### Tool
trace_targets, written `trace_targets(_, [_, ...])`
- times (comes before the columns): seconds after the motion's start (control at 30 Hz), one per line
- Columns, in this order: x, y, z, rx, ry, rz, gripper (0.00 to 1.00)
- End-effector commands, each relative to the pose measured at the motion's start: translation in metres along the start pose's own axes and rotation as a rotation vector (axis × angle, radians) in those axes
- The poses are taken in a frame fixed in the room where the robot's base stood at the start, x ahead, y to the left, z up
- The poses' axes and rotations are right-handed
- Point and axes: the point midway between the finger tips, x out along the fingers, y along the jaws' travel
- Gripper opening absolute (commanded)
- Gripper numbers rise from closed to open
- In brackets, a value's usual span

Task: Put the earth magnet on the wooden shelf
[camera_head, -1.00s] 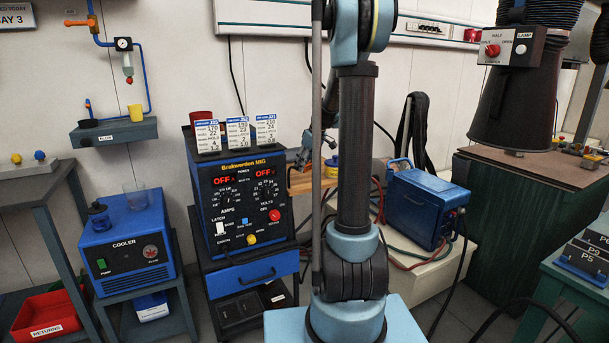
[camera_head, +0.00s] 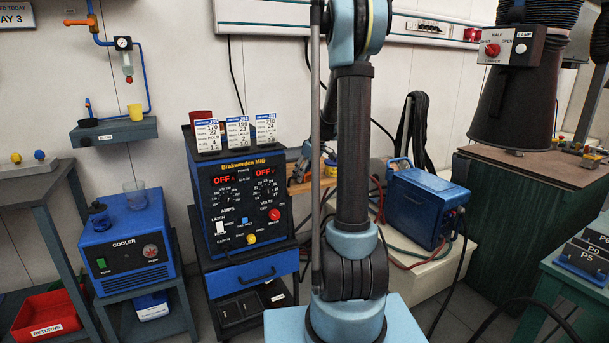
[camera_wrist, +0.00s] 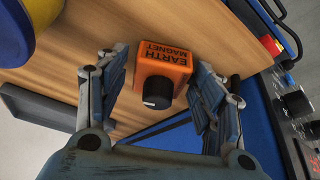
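In the wrist view, the orange earth magnet (camera_wrist: 165,72) has black lettering and a black round knob facing the camera. It shows against the wooden shelf (camera_wrist: 115,50), near the shelf's edge; whether it rests fully on the wood is hard to tell. My gripper (camera_wrist: 158,92) has one finger on each side of it. A narrow gap shows on the left, and the right finger is very close to it, so the gripper looks open around it.
A yellow and blue spool (camera_wrist: 22,28) is close by on the shelf. The blue welder (camera_head: 240,200), with cards and a red cup on top, stands left of the shelf. A blue case (camera_head: 418,210) stands to the right. A dark grey bar (camera_wrist: 40,108) lies along the shelf's edge.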

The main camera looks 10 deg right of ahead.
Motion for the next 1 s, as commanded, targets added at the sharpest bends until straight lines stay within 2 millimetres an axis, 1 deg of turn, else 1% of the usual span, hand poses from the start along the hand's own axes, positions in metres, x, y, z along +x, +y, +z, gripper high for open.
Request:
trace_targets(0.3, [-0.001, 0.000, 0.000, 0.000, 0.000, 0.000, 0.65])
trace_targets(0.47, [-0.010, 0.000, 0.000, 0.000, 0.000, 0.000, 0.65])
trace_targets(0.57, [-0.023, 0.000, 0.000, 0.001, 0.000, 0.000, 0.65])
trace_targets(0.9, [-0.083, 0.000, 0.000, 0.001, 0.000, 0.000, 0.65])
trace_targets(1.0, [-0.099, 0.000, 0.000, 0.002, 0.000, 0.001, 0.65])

_____

**What to produce:** Omit any images, then output the listing exactly.

**Solution:**
### Tool
trace_targets, written `trace_targets(_, [_, ...])`
- times (comes before the columns): seconds after the motion's start (control at 30 Hz), one per line
- Columns, in this order: x, y, z, rx, ry, rz, gripper (0.00 to 1.00)
- End-effector commands, each relative to the pose measured at the motion's start: translation in metres along the start pose's own axes and rotation as a rotation vector (axis × angle, radians) in those axes
- The poses are taken in a frame fixed in the room where the robot's base stood at the start, x ahead, y to the left, z up
- The poses' axes and rotations are right-handed
- Point and axes: the point midway between the finger tips, x out along the fingers, y along the jaws' travel
- Gripper opening absolute (commanded)
- Gripper numbers rise from closed to open
- In brackets, a value's usual span

Task: Put the earth magnet on the wooden shelf
[camera_head, -1.00s] 
[camera_head, +0.00s] 
[camera_wrist, +0.00s] 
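In the wrist view, the orange earth magnet (camera_wrist: 165,72) has black lettering and a black round knob facing the camera. It shows against the wooden shelf (camera_wrist: 115,50), near the shelf's edge; whether it rests fully on the wood is hard to tell. My gripper (camera_wrist: 158,92) has one finger on each side of it. A narrow gap shows on the left, and the right finger is very close to it, so the gripper looks open around it.
A yellow and blue spool (camera_wrist: 22,28) is close by on the shelf. The blue welder (camera_head: 240,200), with cards and a red cup on top, stands left of the shelf. A blue case (camera_head: 418,210) stands to the right. A dark grey bar (camera_wrist: 40,108) lies along the shelf's edge.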

The main camera looks 10 deg right of ahead.
Motion for the next 1 s, as commanded, targets added at the sharpest bends until straight lines stay within 2 millimetres an axis, 1 deg of turn, else 1% of the usual span, hand poses from the start along the hand's own axes, positions in metres, x, y, z along +x, +y, +z, gripper high for open.
Request:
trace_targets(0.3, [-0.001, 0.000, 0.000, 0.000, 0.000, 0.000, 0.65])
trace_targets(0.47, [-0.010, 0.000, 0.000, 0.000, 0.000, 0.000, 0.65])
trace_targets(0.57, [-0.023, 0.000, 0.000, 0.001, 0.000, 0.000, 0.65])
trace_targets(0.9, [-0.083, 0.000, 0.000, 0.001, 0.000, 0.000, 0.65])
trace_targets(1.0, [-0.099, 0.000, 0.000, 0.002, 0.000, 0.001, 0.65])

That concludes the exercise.